→ Task input:

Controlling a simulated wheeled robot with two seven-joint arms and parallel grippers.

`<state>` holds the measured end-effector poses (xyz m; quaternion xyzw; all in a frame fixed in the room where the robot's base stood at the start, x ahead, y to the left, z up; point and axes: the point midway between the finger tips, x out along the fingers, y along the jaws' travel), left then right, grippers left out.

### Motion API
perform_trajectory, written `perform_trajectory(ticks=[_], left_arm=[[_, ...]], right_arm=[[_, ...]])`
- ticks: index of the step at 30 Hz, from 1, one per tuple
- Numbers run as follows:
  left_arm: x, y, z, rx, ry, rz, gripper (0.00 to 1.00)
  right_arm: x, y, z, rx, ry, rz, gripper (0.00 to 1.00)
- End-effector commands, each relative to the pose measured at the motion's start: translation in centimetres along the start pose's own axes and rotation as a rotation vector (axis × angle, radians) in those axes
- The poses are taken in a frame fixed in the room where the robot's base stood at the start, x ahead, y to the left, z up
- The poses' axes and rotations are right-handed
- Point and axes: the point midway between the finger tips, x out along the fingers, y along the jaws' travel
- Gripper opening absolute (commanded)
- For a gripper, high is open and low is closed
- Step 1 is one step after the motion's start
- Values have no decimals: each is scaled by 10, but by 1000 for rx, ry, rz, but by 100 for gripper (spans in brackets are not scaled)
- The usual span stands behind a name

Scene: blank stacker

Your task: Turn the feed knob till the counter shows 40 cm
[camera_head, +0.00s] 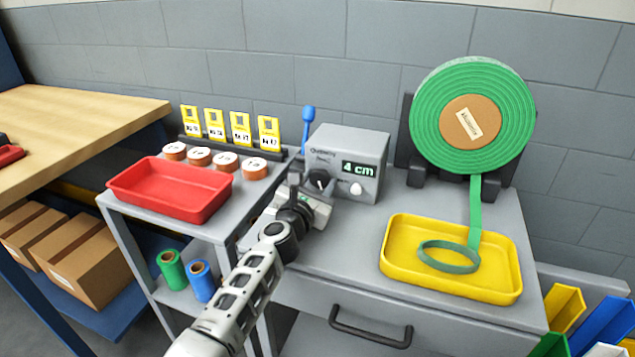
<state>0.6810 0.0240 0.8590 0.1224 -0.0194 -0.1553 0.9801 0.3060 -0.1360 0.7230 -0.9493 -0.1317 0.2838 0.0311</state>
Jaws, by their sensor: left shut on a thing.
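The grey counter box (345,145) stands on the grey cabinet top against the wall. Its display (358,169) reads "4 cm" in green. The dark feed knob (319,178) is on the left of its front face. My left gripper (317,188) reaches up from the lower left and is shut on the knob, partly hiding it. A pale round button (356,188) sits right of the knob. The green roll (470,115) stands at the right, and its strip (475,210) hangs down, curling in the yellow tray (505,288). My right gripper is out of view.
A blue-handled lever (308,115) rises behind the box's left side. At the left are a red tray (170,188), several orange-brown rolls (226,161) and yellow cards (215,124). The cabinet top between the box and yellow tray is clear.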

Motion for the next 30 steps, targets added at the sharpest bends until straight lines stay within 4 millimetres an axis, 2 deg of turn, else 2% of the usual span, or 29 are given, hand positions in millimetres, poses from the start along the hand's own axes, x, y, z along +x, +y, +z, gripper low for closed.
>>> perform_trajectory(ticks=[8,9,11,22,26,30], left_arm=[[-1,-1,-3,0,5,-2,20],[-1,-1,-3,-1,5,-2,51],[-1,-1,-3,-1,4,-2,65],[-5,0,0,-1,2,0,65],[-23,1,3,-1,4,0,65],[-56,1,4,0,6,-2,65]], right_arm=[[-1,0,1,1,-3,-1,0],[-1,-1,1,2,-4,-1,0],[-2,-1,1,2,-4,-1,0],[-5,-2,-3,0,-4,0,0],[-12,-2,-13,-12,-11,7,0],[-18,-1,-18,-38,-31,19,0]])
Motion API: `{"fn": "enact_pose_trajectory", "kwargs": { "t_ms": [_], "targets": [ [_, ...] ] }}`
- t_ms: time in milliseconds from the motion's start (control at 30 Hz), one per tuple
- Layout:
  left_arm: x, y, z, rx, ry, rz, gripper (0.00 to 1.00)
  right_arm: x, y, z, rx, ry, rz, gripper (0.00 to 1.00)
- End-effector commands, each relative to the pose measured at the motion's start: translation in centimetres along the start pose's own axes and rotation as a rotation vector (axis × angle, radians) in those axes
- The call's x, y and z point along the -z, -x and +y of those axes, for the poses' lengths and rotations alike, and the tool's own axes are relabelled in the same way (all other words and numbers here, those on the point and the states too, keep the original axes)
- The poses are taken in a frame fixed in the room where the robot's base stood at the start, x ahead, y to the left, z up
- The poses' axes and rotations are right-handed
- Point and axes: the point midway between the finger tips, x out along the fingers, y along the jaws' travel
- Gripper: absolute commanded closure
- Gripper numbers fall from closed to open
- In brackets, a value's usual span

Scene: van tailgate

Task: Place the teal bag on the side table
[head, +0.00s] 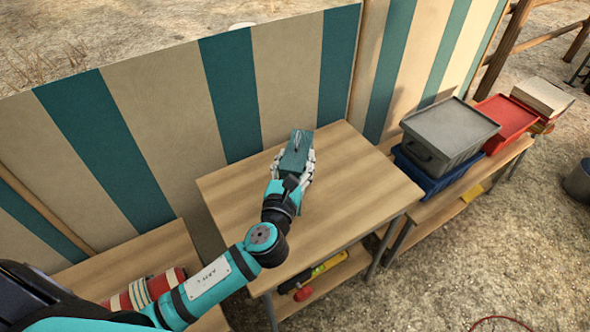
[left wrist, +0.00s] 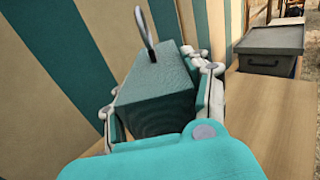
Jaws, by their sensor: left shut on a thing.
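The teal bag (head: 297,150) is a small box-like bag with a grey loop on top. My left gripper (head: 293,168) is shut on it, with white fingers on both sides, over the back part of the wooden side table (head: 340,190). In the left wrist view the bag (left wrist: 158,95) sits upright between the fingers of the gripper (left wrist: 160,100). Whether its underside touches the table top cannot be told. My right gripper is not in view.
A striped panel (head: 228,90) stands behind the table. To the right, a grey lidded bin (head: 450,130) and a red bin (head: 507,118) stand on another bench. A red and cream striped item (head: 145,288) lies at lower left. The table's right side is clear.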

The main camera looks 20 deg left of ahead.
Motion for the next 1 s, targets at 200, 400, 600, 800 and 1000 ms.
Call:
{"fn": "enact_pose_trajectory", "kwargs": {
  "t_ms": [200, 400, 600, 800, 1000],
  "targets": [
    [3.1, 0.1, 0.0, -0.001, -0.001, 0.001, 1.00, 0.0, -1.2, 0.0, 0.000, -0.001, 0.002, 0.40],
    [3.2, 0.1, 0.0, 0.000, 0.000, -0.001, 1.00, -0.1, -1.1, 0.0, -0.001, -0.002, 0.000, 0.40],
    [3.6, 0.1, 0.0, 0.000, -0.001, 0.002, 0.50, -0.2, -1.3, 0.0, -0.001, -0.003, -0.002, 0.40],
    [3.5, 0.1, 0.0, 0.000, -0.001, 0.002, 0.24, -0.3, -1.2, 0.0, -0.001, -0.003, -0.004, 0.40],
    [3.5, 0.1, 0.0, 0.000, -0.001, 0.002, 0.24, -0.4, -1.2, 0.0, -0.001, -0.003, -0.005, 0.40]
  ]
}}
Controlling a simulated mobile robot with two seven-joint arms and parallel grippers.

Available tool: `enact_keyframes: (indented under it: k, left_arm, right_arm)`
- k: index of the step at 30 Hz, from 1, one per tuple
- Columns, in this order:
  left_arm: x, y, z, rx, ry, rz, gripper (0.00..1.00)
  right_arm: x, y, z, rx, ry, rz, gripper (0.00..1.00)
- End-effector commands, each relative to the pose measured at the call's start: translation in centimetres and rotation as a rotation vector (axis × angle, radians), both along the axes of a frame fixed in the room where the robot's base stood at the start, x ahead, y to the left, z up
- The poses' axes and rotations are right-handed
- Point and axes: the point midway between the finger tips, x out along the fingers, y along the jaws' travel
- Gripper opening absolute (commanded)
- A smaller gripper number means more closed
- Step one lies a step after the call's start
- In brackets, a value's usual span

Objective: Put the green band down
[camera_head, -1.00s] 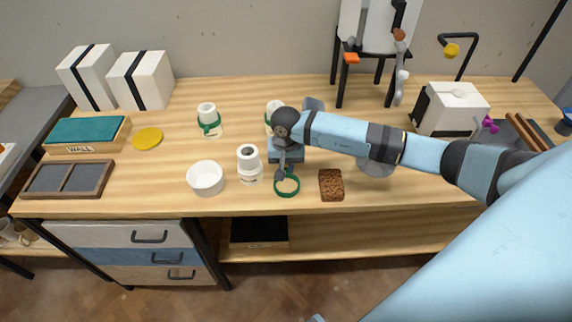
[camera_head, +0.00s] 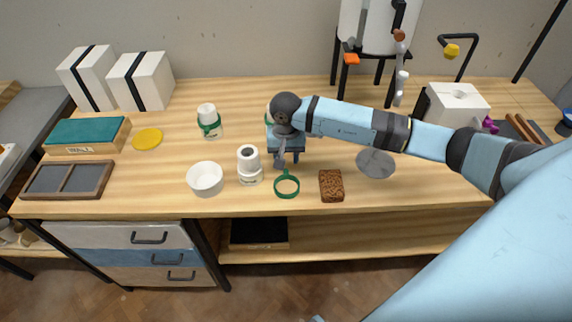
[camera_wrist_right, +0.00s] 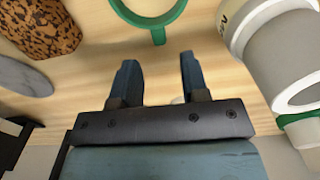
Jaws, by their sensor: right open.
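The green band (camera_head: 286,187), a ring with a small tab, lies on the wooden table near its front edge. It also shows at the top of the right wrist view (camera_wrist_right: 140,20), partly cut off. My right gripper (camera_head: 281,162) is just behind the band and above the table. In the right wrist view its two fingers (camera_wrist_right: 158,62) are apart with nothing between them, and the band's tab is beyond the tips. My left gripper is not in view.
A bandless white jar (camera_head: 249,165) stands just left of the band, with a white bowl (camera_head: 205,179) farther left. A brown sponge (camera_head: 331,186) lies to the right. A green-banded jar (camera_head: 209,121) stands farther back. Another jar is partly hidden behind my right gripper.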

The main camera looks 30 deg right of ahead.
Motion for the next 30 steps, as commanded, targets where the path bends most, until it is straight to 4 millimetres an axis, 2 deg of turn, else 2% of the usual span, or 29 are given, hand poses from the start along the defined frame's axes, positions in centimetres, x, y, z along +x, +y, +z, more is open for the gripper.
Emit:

→ What is needed:
Print out the whole of the material word for word, without pictures.

→ Result below:
Controlling a simulated wheeled robot with two seven-joint arms and parallel grippers.

`<state>` holds the measured end-effector poses (xyz m; quaternion xyzw; all in a frame fixed in the room where the robot's base stood at the start, x ahead, y to the left, z up; point and axes: the point midway between the finger tips, x out along the fingers, y along the jaws' travel), left then right, grippers left out.

### Motion API
perform_trajectory, written `perform_trajectory(ticks=[_], left_arm=[[_, ...]], right_arm=[[_, ...]])`
- ticks: index of the step at 30 Hz, from 1, one per tuple
- Numbers run as follows:
  left_arm: x, y, z, rx, ry, rz, gripper (0.00 to 1.00)
  right_arm: x, y, z, rx, ry, rz, gripper (0.00 to 1.00)
- End-effector commands, each relative to the pose measured at the motion's start: translation in centimetres along the start pose's own axes and rotation as a rotation vector (axis × angle, radians) in those axes
- The poses are taken in a frame fixed in the room where the robot's base stood at the start, x ahead, y to the left, z up
- The poses' axes and rotations are right-handed
- Point and axes: the point midway between the finger tips, x out along the fingers, y along the jaws' travel
- Gripper opening absolute (commanded)
- For a gripper, high is open and low is closed
- Step 1 is one step after the motion's start
- Values have no decimals: each is scaled by 10, but by 1000 for rx, ry, rz, but by 100 for gripper (spans in brackets are not scaled)
- The usual span stands behind a name

Scene: blank stacker

Your task: Turn the feed knob till the counter shows 40 cm
[camera_head, +0.00s] 
<state>0.6810 0.0240 0.8590 0.1224 -0.0194 -0.1553 0.9801 0.3060 -0.1360 0.7230 -0.9493 -0.1317 0.2838 0.0311</state>
Jaws, by their sensor: left shut on a thing.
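The grey counter box (345,145) stands on the grey cabinet top against the wall. Its display (358,169) reads "4 cm" in green. The dark feed knob (319,178) is on the left of its front face. My left gripper (317,188) reaches up from the lower left and is shut on the knob, partly hiding it. A pale round button (356,188) sits right of the knob. The green roll (470,115) stands at the right, and its strip (475,210) hangs down, curling in the yellow tray (505,288). My right gripper is out of view.
A blue-handled lever (308,115) rises behind the box's left side. At the left are a red tray (170,188), several orange-brown rolls (226,161) and yellow cards (215,124). The cabinet top between the box and yellow tray is clear.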

Motion for the next 30 steps, targets added at the sharpest bends until straight lines stay within 4 millimetres an axis, 2 deg of turn, else 2% of the usual span, or 29 are given, hand positions in millimetres, poses from the start along the hand's own axes, x, y, z along +x, +y, +z, gripper low for closed.
>>> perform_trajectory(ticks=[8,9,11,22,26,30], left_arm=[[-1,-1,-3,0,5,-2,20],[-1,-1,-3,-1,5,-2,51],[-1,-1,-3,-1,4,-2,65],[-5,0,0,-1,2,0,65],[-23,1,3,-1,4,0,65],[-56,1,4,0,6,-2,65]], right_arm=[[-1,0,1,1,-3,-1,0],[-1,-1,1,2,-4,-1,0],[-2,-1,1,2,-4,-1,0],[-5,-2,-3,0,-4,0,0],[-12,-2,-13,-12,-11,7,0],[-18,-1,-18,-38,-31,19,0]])
Motion API: `{"fn": "enact_pose_trajectory", "kwargs": { "t_ms": [_], "targets": [ [_, ...] ] }}`
- t_ms: time in milliseconds from the motion's start (control at 30 Hz), one per tuple
- Layout:
  left_arm: x, y, z, rx, ry, rz, gripper (0.00 to 1.00)
  right_arm: x, y, z, rx, ry, rz, gripper (0.00 to 1.00)
- End-effector commands, each relative to the pose measured at the motion's start: translation in centimetres along the start pose's own axes and rotation as a rotation vector (axis × angle, radians) in those axes
- The call's x, y and z point along the -z, -x and +y of those axes, for the poses' lengths and rotations alike, and the tool's own axes are relabelled in the same way (all other words and numbers here, those on the point and the states too, keep the original axes)
- The poses are taken in a frame fixed in the room where the robot's base stood at the start, x ahead, y to the left, z up
- The poses' axes and rotations are right-handed
- Point and axes: the point midway between the finger tips, x out along the fingers, y along the jaws' travel
- Gripper: absolute commanded closure
- Gripper numbers fall from closed to open
- In brackets, a value's usual span

Scene: van tailgate

Task: Place the teal bag on the side table
[head, +0.00s] 
[left wrist, +0.00s] 
Jaws, by their sensor: left shut on a thing.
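The teal bag (head: 297,150) is a small box-like bag with a grey loop on top. My left gripper (head: 293,168) is shut on it, with white fingers on both sides, over the back part of the wooden side table (head: 340,190). In the left wrist view the bag (left wrist: 158,95) sits upright between the fingers of the gripper (left wrist: 160,100). Whether its underside touches the table top cannot be told. My right gripper is not in view.
A striped panel (head: 228,90) stands behind the table. To the right, a grey lidded bin (head: 450,130) and a red bin (head: 507,118) stand on another bench. A red and cream striped item (head: 145,288) lies at lower left. The table's right side is clear.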

The main camera looks 20 deg left of ahead.
Motion for the next 1 s, targets at 200, 400, 600, 800 and 1000 ms.
Call:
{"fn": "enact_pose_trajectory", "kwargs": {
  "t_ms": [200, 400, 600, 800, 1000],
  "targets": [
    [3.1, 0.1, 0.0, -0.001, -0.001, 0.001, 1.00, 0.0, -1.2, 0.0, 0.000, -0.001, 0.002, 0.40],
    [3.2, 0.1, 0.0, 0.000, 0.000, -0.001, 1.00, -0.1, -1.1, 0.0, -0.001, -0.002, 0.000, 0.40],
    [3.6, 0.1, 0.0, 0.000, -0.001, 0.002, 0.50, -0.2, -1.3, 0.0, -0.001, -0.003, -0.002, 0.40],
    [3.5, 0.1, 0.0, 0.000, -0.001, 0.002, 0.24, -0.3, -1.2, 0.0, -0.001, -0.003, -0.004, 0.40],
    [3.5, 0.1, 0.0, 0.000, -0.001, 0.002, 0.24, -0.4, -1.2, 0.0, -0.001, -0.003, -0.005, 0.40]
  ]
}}
Controlling a simulated mobile robot with two seven-joint arms and parallel grippers.

Available tool: `enact_keyframes: (indented under it: k, left_arm, right_arm)`
- k: index of the step at 30 Hz, from 1, one per tuple
- Columns, in this order:
  left_arm: x, y, z, rx, ry, rz, gripper (0.00..1.00)
  right_arm: x, y, z, rx, ry, rz, gripper (0.00..1.00)
- End-effector commands, each relative to the pose measured at the call's start: translation in centimetres and rotation as a rotation vector (axis × angle, radians), both along the axes of a frame fixed in the room where the robot's base stood at the start, x ahead, y to the left, z up
- The poses' axes and rotations are right-handed
- Point and axes: the point midway between the finger tips, x out along the fingers, y along the jaws' travel
- Gripper opening absolute (commanded)
- A smaller gripper number means more closed
- Step one lies a step after the call's start
- In brackets, a value's usual span

Objective: Put the green band down
[camera_head, -1.00s] 
[camera_head, +0.00s] 
[camera_wrist_right, +0.00s] 
Jaws, by their sensor: right open.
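The green band (camera_head: 286,187), a ring with a small tab, lies on the wooden table near its front edge. It also shows at the top of the right wrist view (camera_wrist_right: 140,20), partly cut off. My right gripper (camera_head: 281,162) is just behind the band and above the table. In the right wrist view its two fingers (camera_wrist_right: 158,62) are apart with nothing between them, and the band's tab is beyond the tips. My left gripper is not in view.
A bandless white jar (camera_head: 249,165) stands just left of the band, with a white bowl (camera_head: 205,179) farther left. A brown sponge (camera_head: 331,186) lies to the right. A green-banded jar (camera_head: 209,121) stands farther back. Another jar is partly hidden behind my right gripper.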

The main camera looks 30 deg right of ahead.
Motion for the next 30 steps, as commanded, targets where the path bends most, until it is straight to 4 millimetres an axis, 2 deg of turn, else 2% of the usual span, or 29 are given, hand poses from the start along the defined frame's axes, positions in centimetres, x, y, z along +x, +y, +z, more is open for the gripper.
Emit:

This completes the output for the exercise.